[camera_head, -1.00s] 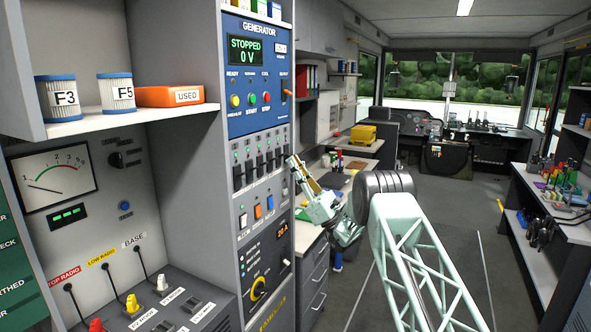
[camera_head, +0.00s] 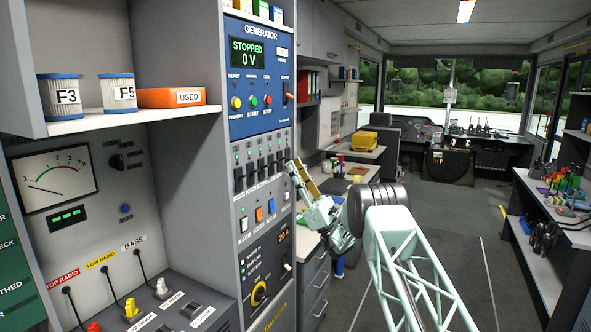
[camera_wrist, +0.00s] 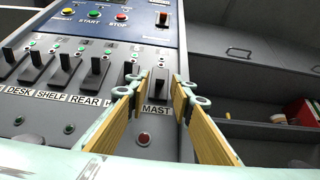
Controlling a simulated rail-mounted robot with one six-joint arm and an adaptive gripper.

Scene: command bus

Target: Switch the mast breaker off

## What the task asks
Copy the listing over exactly, skipping the pictures it holds.

## Task output
[camera_head, -1.00s] 
[camera_head, +0.00s] 
[camera_wrist, +0.00s] 
Controlling a simulated rail-mounted robot with one six-joint arm and an adaptive gripper.

Scene: command bus

Target: Switch the mast breaker off

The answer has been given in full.